Discovering the right career has more to do with developing the right skills instead of following your passion. You discover your passion after you've put in the hard work to become excellent at something valuable. What you do is less important than how well you do it.

Favorite Quote

The passion hypothesis is not just wrong, it’s also dangerous. Telling someone to “follow their passion” is not just an act of innocent optimism, but potentially the foundation for a career riddled with confusion and angst.

Book Notes

Follow these four rules to provide yourself with a realistic path toward a meaningful and engaging career.

Rule #1: Don't Follow Your Passion

Being told to follow your passion isn't just wrong; it's also dangerous. "Following your passion" is not just an act of optimism; it can potentially lead to a career riddled with confusion and angst that you'll later regret.

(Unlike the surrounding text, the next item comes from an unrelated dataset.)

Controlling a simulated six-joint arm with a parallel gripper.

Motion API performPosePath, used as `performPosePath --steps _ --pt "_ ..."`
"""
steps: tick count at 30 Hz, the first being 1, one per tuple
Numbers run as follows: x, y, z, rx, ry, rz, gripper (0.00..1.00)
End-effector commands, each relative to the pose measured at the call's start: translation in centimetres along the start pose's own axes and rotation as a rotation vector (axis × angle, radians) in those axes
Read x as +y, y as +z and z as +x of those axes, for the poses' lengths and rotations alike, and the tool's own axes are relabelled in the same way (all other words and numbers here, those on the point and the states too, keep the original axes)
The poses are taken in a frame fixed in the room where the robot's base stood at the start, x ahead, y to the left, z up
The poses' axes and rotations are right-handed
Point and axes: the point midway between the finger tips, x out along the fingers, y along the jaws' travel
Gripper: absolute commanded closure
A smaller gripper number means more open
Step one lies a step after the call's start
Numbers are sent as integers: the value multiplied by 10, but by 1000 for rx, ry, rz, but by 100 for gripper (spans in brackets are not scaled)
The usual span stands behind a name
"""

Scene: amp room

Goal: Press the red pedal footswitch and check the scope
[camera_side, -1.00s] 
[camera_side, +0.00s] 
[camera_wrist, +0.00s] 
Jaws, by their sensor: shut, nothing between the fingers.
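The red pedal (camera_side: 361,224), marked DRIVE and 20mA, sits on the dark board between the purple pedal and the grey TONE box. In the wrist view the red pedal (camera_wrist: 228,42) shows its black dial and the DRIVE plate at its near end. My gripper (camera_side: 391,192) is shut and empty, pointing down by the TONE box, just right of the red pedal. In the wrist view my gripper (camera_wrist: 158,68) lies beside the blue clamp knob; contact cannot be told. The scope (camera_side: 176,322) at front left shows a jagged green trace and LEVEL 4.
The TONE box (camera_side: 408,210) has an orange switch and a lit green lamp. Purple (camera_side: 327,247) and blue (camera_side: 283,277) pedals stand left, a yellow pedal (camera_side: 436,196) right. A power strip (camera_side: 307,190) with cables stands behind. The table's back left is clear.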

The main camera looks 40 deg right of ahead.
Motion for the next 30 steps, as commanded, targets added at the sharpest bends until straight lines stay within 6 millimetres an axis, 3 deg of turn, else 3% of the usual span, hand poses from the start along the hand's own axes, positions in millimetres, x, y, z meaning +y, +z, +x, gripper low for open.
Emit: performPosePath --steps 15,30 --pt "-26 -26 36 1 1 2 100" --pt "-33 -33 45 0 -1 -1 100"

It's poor advice because it doesn't accurately describe how most people who love their careers actually got there. Compelling careers often have complex origins that reject the simple idea that all you have to do is follow your passion.

To find a compelling career, you want a career that fulfills three basic psychological needs:

  • Autonomy: the feeling that you have control over your day, and that your actions are important
  • Competence: the feeling that you are good at what you do
  • Relatedness: the feeling of connection to other people

Rule #2: Be So Good They Can't Ignore You

Nobody ever takes note of my advice, because it’s not the answer they wanted to hear. What they want to hear is ‘Here’s how you get an agent, here’s how you write a script,’… but I always say, ‘Be so good they can’t ignore you.’

—Steve Martin

Instead of following your passion, you want to adopt the craftsman's mindset.

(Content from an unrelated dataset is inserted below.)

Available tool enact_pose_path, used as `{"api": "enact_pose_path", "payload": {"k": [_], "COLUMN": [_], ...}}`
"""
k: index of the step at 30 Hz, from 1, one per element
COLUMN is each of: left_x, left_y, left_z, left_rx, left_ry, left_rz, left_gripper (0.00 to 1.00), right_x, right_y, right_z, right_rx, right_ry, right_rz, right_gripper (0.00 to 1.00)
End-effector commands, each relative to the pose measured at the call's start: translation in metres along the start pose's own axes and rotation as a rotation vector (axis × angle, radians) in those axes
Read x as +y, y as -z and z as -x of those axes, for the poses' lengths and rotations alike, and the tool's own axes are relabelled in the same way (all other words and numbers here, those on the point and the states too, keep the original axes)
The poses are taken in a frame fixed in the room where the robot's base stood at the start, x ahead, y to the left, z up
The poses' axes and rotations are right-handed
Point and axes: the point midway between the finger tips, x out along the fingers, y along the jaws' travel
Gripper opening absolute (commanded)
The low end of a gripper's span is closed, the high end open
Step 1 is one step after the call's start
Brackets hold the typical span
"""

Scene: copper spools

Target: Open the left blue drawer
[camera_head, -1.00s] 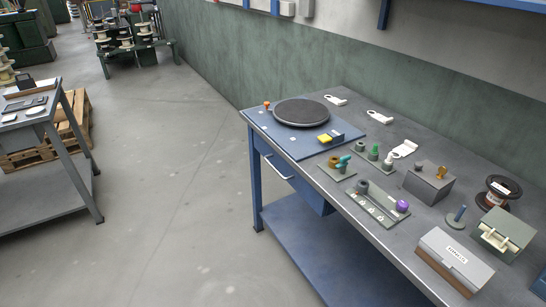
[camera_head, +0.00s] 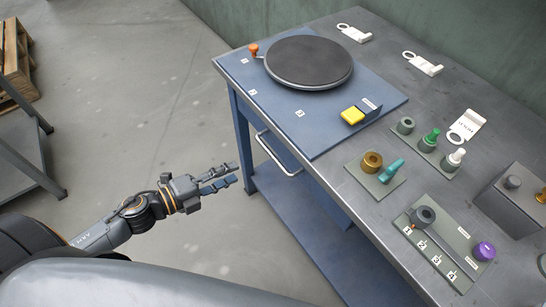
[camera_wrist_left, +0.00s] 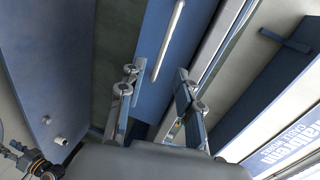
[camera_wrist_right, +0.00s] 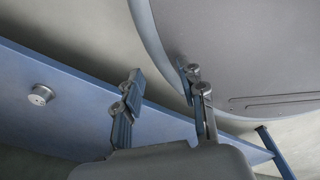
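The left blue drawer shows under the near left end of the workbench, with a pale bar handle (camera_head: 278,154) on its front; most of the front is hidden below the tabletop. My left gripper (camera_head: 232,174) is open and empty, to the left of the handle and apart from it. In the left wrist view the blue drawer front (camera_wrist_left: 178,62) and its handle (camera_wrist_left: 168,42) lie beyond the open fingers (camera_wrist_left: 158,80), the handle lined up between them. The drawer looks shut. My right gripper (camera_wrist_right: 160,75) is open and empty in its wrist view and outside the head view.
The workbench (camera_head: 345,190) carries a blue board with a dark turntable (camera_head: 308,62), a yellow block (camera_head: 352,115), small fixtures and a grey box (camera_head: 515,205). A blue lower shelf (camera_head: 320,245) lies below.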

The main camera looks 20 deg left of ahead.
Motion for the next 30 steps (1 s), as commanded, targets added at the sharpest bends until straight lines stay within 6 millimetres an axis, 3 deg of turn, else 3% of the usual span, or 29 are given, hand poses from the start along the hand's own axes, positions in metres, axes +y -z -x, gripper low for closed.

The craftsman mindset focuses on what you can offer the world instead of asking what the world can offer you. It asks you to leave behind self-centered concerns about whether your job is “just right” and instead put your head down and plug away at getting really damn good.

No one owes you a great career; you need to earn it. Focus on stretching your ability and receiving immediate feedback to acquire rare and valuable skills known as career capital.

There are no shortcuts to building a great career. It will take many years of consistent effort and deliberate practice to get what you want. But with that said, some careers aren't worth the effort.

If your job meets one of these disqualifiers, you may want to start looking elsewhere:

  • Your job presents few opportunities to distinguish yourself by developing relevant skills that are rare and valuable.
  • Your job focuses on something you think is useless or perhaps even actively bad for the world.
  • Your job forces you to work with people you really dislike.

Rule #3: Turn Down a Promotion (Or, the Importance of Control)

Instead of leveraging your newly acquired skills to chase money and prestige, your goal should be to gain more control to create a working life you love.

Having more control over what you do and how you do it will increase your happiness, engagement, and sense of fulfillment. But before you seek more control in your career, there are two traps you want to avoid.

The first trap is believing that you can gain more control over your career before developing the necessary skills. A common mistake people make is quitting their job to become full-time freelancers or starting a business before they have the necessary skills. Making a move too soon could lead to greater stress and financial insecurity as it may be more difficult to attract clients than expected.

The second control trap is that once you have enough career capital to gain meaningful control over your working life, you become too valuable to your current employer. As you ask for more control over when and how you work, your boss may do whatever they can to prevent you from making those changes to maximize your value.

To avoid falling into either of these control traps, you should only pursue a bid for more control if it passes The Law of Financial Viability.

The Law of Financial Viability states that when deciding whether to follow an appealing pursuit that will introduce more control into your work life, seek evidence of whether people are willing to pay for it. If you find evidence, continue. If not, it's time to move on.

Money is a neutral indicator of value. By aiming to make money, you’re aiming to be valuable.

—Derek Sivers

Rule #4: Think Small, Act Big (Or, the Importance of Mission)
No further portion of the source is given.